Two situations in particular have folks up in arms: 1) The hardship-waiver denial for Rutgers transfer Kerwin Okoro, who had two family members die within a year and wanted to move closer to his remaining family; and 2) The APR eligibility-related denial of Rakeem Buckles' potential move from Florida International to Minnesota, even though one of his FIU teammates made the same move and was given immediate eligibility.

Relating to the former, ESPN.com's Dana O'Neil authored a quick piece on Friday that echoes the feelings of many in the media, that the NCAA shouldn't be involved in judging levels of hardship. I agree with that. It's an impossible situation for the NCAA to place itself in. When you have "hardship" waivers granted in cases like Trey Ziegler, who moved from Central Michigan to Pitt because his father, the head coach at CMU, was fired, but players like Okoro are denied, it calls into question the purpose of the entire subsystem. As heartless as it may seem on the surface, the NCAA probably should do away with these hardship waivers.
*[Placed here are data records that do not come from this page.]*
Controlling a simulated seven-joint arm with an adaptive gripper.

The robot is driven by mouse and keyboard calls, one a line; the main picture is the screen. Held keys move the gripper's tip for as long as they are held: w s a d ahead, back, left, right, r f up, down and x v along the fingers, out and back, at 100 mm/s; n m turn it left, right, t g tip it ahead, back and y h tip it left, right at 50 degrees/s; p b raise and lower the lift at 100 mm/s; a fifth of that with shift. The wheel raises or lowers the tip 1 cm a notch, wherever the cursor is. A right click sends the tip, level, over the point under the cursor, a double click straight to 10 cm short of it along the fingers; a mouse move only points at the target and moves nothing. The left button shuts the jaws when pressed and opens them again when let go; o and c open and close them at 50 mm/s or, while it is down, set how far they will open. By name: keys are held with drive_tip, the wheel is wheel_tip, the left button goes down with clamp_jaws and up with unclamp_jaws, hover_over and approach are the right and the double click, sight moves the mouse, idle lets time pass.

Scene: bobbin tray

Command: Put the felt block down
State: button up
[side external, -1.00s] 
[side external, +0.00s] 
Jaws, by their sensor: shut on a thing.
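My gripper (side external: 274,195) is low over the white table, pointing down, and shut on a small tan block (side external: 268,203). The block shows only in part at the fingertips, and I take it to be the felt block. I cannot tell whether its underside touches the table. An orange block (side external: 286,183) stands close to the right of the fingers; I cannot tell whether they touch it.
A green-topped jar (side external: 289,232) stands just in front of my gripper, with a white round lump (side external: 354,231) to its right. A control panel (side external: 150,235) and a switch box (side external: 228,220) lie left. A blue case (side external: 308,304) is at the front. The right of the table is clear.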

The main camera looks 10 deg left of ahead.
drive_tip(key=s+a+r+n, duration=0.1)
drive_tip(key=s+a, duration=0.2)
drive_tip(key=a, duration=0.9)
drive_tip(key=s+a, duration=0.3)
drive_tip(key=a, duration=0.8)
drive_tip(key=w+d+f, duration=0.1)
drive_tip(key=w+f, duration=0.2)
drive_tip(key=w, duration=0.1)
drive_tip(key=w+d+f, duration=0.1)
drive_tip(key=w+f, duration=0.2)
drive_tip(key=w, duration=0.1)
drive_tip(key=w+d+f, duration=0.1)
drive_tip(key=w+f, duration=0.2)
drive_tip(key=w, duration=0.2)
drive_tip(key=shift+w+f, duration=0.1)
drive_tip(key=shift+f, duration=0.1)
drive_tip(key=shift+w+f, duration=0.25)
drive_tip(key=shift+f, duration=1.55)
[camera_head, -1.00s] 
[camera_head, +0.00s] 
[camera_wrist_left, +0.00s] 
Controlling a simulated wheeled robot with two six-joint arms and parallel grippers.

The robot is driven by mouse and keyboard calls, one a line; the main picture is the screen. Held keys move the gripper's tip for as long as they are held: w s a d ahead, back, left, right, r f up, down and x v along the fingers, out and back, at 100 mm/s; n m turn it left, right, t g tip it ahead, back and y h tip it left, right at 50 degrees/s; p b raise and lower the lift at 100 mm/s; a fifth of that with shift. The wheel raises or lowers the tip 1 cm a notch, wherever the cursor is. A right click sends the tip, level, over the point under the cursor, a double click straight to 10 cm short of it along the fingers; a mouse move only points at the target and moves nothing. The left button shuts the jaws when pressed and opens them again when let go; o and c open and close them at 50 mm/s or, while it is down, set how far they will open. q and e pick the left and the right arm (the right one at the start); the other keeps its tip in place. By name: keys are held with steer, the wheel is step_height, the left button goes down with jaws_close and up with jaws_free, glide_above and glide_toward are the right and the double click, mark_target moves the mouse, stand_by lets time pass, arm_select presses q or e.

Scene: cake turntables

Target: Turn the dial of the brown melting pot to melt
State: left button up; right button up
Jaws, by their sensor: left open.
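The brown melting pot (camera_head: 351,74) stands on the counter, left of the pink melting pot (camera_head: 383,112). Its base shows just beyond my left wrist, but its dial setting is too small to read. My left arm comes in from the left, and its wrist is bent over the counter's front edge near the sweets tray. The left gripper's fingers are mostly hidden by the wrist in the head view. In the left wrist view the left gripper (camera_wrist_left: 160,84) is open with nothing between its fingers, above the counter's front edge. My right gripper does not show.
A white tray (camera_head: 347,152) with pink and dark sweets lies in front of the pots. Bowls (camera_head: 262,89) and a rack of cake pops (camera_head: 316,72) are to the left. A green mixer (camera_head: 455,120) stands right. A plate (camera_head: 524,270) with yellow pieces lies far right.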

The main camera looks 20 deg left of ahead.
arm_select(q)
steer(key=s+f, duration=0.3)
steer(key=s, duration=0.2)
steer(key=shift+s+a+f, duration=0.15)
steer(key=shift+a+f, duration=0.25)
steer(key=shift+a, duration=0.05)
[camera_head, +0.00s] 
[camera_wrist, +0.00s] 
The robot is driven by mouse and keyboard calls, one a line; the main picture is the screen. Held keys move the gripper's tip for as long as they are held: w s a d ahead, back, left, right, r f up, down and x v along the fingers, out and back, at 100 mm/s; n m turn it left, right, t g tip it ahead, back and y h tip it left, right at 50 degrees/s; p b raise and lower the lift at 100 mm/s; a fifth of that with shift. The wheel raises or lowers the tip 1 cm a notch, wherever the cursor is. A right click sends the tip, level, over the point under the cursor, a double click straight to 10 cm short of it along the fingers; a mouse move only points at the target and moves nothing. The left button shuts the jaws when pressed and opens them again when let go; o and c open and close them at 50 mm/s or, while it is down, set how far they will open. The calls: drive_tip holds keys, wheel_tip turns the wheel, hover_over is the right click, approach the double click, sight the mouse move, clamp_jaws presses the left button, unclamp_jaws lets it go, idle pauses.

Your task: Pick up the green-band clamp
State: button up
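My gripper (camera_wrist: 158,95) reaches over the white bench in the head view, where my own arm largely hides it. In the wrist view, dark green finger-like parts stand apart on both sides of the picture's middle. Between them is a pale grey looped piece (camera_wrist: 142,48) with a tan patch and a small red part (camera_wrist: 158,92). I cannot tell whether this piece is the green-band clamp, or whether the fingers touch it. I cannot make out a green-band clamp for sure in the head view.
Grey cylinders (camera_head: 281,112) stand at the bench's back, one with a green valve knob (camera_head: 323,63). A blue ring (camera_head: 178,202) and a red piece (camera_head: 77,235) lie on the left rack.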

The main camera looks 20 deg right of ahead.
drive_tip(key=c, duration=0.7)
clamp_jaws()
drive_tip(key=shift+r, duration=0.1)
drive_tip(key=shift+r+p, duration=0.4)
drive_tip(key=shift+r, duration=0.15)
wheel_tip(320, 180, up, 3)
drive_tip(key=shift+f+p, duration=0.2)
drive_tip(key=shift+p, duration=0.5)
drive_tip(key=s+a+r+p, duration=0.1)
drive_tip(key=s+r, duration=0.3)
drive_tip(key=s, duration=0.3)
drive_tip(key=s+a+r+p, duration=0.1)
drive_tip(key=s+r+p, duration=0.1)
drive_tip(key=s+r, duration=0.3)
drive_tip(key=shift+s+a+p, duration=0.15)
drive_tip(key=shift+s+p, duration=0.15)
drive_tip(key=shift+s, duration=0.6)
Perhaps more convoluted is the case of Buckles, who suffered multiple knee injuries in his career and never actually played a minute at FIU after transferring initially from Louisville after three seasons there. Rick Pitino, father of former FIU and now Minnesota head coach Richard Pitino, was Buckles' coach at Louisville and has gone on record saying Buckles had excellent grades at Louisville and wonders why his waiver was not granted. Adding to the furor is former FIU teammate Malik Smith being allowed to make the same move to Minnesota that Buckles wants. Also noteworthy, FIU's APR issues were created under former head coach Isiah Thomas, not Richard Pitino.

Here is Rule 14.7.2 (e), the relevant portion of the NCAA rule book concerning APR-related transfers:

(e) On the recommendation of the Committee on Academic Performance, for a student-athlete who transfers to a member institution to continue the student-athlete's opportunity for full participation in a sport because the student-athlete's original institution is ineligible for postseason competition, pursuant to the Academic Performance Program, that would preclude the institution's team in that sport from participating in postseason competition during all of the remaining seasons of the student-athlete's eligibility, provided the student-athlete would have been academically eligible had he or she remained at his or her original institution.

In first reading, it seems like it should be a fairly clear-cut case for Buckles, but the first half of the initial sentence is the meaningful part: "On the recommendation of the Committee on Academic Performance." What Buckles' situation implies is that the full Committee on Academic Performance (CAP), a 15-person group which reports to the Division I Board of Directors and oversees all of the NCAA's Academic Progress Plan regulations and changes, found something in Buckles' case that it couldn't approve, and the subcommittee on appeals agreed with that initial determination.

If you suffer from insomnia or like reading legalese, this University of Tennessee APP program manual describes all of the CAP's responsibilities.

The discussion of Buckles' waiver request fits nicely into a Friday column written by Bylaw Blog honcho John Infante, in which he writes that when people claim they want consistency, they really want 'fairness' from the NCAA. And the concept of fairness is skewed by the NCAA's lack of transparency in making decisions such as Buckles'.

Infante's position is correct -- the NCAA doesn't do itself any favors with its opaque decision-making, but outsiders often jump to conclusions about consistency when it fact the NCAA is being quite consistent with its decision-making. They're just not able to (or willing) to share exactly why it's consistent, leaving the media and others to piece things together and draw conclusions.

By any standard of "fairness," the decision on Okoro seems ridiculous. A coach firing or a sick relative is hardship, but recently deceased relatives is not? That's why the NCAA should get out of that particular line of business. If a player's family needs him closer to home, not playing basketball for a season may be a plus.

As for Buckles? As much as I chide the NCAA for its outdated macro purpose, I don't think anyone believes individual committees are just making things up when they consider waiver appeals. There are rules, and subrules, and nuances in those rules, and while you may not like them, those are the rules. So while it may look from the outside like a silly determination, there has to be something else involved in this particular case that would make it different from Smith's.